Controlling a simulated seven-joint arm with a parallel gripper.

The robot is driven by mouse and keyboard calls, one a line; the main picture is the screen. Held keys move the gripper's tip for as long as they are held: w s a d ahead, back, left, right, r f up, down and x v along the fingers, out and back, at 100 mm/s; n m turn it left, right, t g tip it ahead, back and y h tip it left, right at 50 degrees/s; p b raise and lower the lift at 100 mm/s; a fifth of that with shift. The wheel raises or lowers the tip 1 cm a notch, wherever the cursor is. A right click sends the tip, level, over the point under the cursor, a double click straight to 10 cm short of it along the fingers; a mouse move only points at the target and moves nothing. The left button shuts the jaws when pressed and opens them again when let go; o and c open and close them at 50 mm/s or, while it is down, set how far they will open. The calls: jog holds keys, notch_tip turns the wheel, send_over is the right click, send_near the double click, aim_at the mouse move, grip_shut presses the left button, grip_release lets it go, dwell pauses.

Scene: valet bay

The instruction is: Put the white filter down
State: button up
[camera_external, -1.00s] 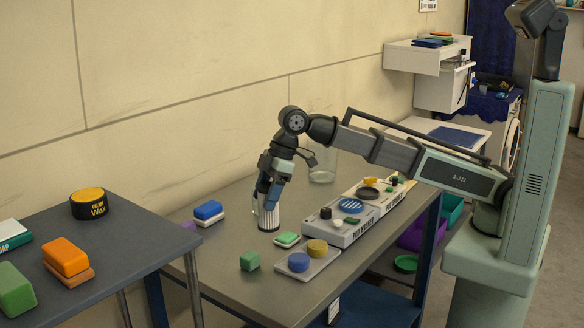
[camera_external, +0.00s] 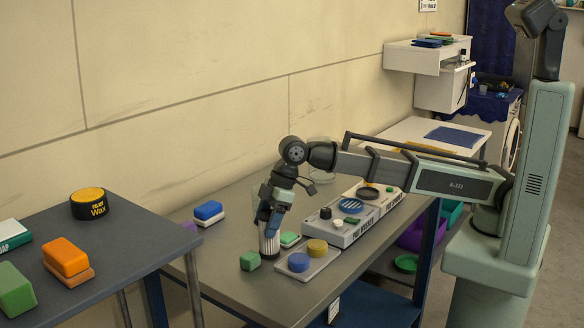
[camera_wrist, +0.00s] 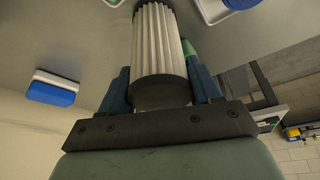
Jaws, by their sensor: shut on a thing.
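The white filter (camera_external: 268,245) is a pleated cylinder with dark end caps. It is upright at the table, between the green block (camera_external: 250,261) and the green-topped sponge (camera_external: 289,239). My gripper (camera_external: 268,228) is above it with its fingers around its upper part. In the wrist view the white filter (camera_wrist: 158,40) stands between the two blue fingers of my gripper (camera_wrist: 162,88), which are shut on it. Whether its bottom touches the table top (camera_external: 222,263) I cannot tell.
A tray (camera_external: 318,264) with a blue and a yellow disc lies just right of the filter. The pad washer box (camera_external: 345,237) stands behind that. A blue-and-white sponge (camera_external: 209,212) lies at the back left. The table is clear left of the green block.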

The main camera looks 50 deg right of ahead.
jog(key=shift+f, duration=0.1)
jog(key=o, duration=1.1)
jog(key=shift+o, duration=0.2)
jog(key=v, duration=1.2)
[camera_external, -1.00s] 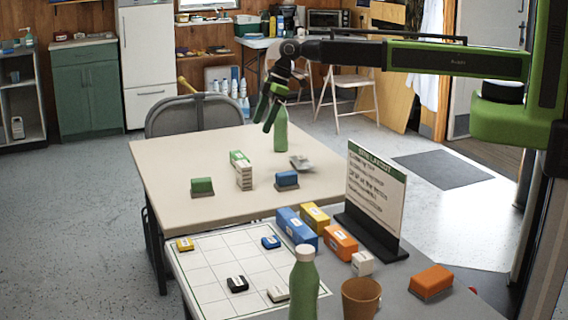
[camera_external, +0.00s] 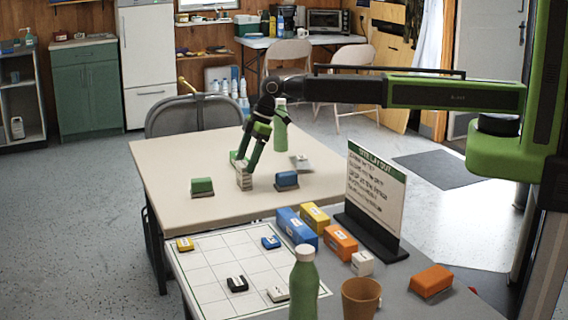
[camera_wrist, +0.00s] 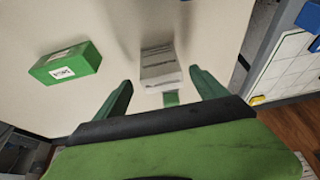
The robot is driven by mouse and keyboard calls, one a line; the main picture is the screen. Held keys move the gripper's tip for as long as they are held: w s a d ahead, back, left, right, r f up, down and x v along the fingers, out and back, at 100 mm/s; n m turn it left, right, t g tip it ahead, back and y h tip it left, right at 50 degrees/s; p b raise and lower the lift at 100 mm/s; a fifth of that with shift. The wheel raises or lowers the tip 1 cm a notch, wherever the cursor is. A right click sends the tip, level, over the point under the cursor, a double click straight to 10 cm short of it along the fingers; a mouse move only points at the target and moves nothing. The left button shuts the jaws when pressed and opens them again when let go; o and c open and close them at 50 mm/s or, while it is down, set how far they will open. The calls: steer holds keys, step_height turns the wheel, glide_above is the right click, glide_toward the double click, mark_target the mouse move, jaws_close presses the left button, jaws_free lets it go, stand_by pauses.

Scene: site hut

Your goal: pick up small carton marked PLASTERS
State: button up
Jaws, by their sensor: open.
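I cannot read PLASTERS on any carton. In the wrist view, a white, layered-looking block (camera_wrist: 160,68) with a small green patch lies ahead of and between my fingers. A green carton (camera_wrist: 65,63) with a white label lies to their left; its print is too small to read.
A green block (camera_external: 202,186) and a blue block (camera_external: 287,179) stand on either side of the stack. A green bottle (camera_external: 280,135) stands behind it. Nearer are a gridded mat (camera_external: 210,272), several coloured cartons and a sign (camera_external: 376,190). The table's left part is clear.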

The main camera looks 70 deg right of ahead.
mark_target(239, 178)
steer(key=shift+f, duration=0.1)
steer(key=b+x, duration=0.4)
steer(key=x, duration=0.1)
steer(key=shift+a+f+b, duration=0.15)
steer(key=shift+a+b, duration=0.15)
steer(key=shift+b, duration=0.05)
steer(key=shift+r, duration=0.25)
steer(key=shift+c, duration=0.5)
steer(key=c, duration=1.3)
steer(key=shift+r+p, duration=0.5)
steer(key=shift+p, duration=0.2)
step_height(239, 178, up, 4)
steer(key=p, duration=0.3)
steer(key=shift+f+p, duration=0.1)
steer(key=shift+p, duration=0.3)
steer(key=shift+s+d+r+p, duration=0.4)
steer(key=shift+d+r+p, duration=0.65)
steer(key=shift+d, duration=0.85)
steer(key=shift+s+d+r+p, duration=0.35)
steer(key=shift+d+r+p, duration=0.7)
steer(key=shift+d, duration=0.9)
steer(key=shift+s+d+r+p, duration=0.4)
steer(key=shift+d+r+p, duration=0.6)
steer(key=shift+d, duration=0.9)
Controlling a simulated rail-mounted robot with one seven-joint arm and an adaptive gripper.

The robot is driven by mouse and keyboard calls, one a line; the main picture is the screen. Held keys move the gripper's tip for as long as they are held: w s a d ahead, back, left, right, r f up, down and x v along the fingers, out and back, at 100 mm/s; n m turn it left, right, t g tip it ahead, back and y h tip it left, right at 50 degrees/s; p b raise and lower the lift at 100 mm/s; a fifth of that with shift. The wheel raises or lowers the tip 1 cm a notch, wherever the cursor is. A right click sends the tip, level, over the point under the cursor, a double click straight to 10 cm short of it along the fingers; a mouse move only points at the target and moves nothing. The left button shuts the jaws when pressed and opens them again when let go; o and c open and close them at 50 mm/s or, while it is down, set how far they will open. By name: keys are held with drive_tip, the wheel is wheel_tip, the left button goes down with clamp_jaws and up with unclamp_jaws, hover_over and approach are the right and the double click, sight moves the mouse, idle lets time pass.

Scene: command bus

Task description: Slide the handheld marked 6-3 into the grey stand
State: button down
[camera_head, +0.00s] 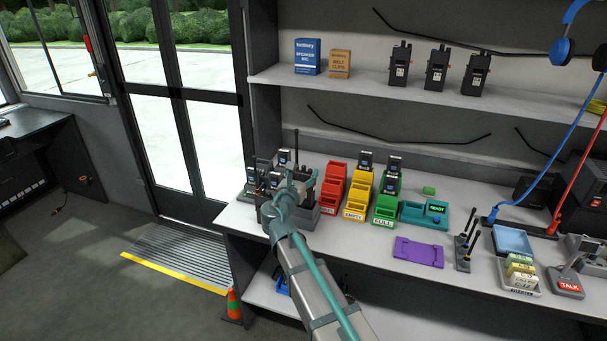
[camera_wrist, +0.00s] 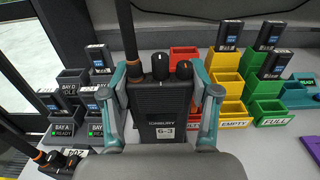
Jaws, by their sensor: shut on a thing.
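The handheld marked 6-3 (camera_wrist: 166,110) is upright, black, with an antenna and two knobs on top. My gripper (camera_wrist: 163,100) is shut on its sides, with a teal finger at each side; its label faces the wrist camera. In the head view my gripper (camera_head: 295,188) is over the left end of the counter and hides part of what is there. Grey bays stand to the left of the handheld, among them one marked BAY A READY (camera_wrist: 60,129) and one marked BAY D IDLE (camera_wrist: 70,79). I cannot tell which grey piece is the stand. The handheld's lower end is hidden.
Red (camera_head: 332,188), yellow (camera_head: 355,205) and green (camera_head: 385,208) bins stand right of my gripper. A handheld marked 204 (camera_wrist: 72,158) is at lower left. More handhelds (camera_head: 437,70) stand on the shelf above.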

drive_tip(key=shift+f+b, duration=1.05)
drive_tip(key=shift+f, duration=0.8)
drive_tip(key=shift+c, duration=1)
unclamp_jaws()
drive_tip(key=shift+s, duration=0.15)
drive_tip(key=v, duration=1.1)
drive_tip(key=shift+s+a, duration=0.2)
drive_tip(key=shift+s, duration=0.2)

********

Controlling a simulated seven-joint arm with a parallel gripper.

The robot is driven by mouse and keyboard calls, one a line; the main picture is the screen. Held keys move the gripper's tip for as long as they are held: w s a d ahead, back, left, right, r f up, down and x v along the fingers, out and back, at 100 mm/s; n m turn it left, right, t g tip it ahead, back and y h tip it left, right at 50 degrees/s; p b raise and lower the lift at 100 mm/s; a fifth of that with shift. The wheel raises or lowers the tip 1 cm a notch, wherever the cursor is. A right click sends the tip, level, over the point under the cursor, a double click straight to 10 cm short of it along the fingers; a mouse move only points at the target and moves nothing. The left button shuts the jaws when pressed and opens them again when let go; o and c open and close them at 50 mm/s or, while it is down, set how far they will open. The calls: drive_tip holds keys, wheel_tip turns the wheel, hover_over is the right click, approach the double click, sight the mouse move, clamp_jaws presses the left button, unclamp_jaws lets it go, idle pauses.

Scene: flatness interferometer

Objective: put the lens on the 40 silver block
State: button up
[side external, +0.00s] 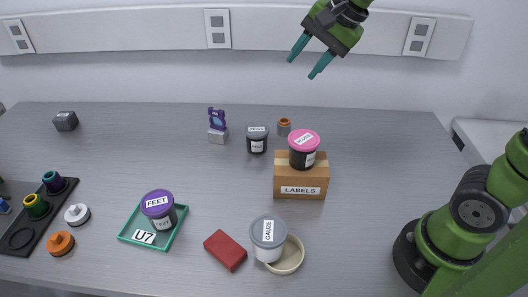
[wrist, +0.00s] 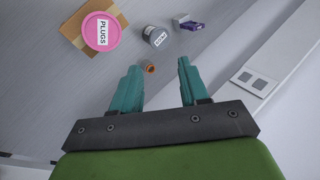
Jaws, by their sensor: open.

********

Select every line in the records above that contains the word "Scene".

• _Result of the task_
Scene: valet bay
Scene: site hut
Scene: command bus
Scene: flatness interferometer

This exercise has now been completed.